**WHAT TO DO**
Select all lines holding the word "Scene" from the entries that follow.

[Rows from a robot dataset]
## Begin
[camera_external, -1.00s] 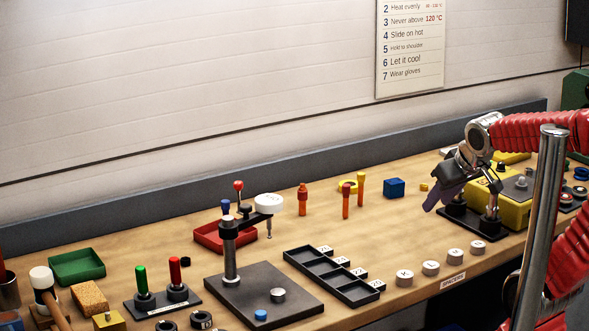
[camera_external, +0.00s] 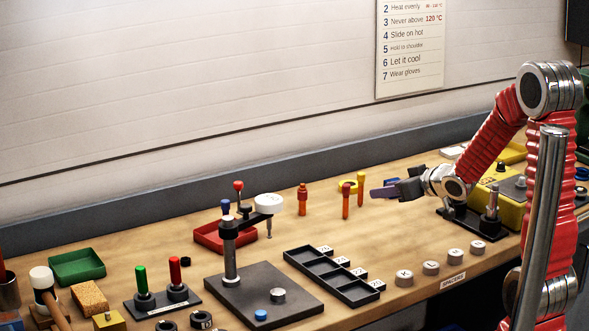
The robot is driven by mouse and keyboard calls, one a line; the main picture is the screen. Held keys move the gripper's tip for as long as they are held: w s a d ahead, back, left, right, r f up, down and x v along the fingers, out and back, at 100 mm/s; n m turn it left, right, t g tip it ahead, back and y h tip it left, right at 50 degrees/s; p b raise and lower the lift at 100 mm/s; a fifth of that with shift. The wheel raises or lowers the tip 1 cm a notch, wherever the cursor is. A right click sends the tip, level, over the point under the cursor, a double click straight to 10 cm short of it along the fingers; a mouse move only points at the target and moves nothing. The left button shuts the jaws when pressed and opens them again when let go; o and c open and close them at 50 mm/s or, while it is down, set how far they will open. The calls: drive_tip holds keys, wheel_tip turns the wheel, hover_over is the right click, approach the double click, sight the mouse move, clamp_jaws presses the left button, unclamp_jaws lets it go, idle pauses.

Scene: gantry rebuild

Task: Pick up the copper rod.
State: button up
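I cannot tell for sure which, if any, is the copper rod. Nothing is visibly held.
A blue block (camera_external: 391,182) is partly hidden behind my gripper. A yellow box (camera_external: 510,205) and a black stand with metal posts (camera_external: 472,221) are to the right. A black divided tray (camera_external: 330,273) lies in front.

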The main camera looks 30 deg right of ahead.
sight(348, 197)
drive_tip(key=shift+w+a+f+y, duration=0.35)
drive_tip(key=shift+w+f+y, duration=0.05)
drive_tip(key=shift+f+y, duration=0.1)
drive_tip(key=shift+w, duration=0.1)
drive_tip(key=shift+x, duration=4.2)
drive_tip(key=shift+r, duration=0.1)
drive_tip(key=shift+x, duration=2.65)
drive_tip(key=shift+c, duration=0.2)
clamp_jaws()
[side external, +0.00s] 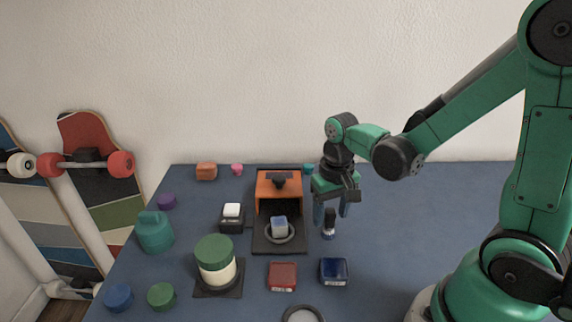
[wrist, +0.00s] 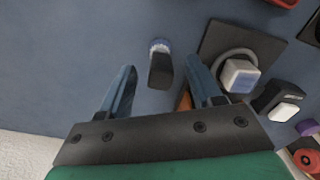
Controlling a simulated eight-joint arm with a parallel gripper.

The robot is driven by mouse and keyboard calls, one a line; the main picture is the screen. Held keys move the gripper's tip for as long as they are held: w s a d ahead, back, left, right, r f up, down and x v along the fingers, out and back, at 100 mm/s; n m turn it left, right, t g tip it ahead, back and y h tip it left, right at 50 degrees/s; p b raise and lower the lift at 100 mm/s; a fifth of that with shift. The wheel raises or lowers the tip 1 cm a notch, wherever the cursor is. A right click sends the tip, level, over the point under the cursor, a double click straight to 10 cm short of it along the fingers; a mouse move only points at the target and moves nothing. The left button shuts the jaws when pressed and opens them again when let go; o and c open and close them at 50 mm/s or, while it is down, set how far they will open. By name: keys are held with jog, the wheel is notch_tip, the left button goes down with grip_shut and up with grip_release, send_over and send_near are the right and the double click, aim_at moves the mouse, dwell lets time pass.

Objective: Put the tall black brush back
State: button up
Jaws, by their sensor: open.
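The black brush (side external: 330,221) stands on the blue table with its dark handle up and pale blue-white bristles at the bottom. It also shows in the wrist view (wrist: 160,72), between the two fingers in the picture. My gripper (side external: 332,206) is open, pointing down just above and around the top of the brush. Its blue fingers (wrist: 162,66) are spread, with a gap to the brush on each side. Whether the fingertips reach down beside the handle is hard to tell. I cannot tell which spot belongs to the brush.
Left of the brush, an orange housing (side external: 279,182) stands on a black plate (side external: 262,246) with a ring and pale block (side external: 279,226). A red block (side external: 282,276) and blue block (side external: 333,271) lie in front. A green-lidded jar (side external: 215,262) stands left. The table's right is clear.

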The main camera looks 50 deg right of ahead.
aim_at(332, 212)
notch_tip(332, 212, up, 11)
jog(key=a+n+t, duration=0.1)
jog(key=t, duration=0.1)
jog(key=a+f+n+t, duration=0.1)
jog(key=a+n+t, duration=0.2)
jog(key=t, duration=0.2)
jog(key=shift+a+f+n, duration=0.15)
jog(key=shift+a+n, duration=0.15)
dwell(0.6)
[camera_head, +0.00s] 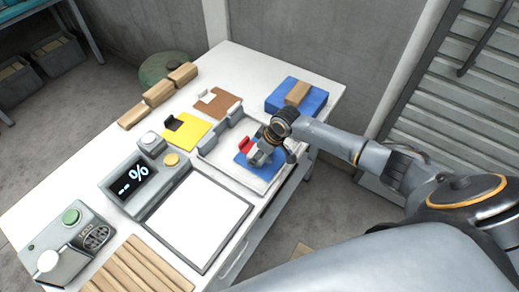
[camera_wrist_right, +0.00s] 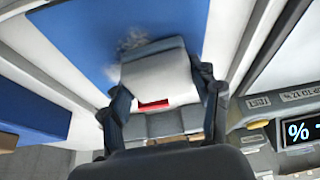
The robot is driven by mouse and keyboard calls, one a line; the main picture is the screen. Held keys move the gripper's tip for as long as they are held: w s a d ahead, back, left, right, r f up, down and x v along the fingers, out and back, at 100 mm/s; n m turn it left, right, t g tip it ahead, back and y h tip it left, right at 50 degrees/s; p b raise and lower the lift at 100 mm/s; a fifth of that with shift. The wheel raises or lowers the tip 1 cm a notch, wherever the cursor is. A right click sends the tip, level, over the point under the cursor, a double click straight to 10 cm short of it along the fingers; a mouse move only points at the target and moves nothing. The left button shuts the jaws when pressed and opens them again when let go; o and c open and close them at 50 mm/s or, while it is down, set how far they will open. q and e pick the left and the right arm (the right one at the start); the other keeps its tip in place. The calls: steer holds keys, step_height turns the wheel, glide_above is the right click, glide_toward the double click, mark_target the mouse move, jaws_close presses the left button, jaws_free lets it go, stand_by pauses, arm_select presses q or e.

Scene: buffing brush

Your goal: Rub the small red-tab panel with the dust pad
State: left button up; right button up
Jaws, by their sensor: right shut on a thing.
## End
**FINAL ANSWER**
Scene: gantry rebuild
Scene: buffing brush

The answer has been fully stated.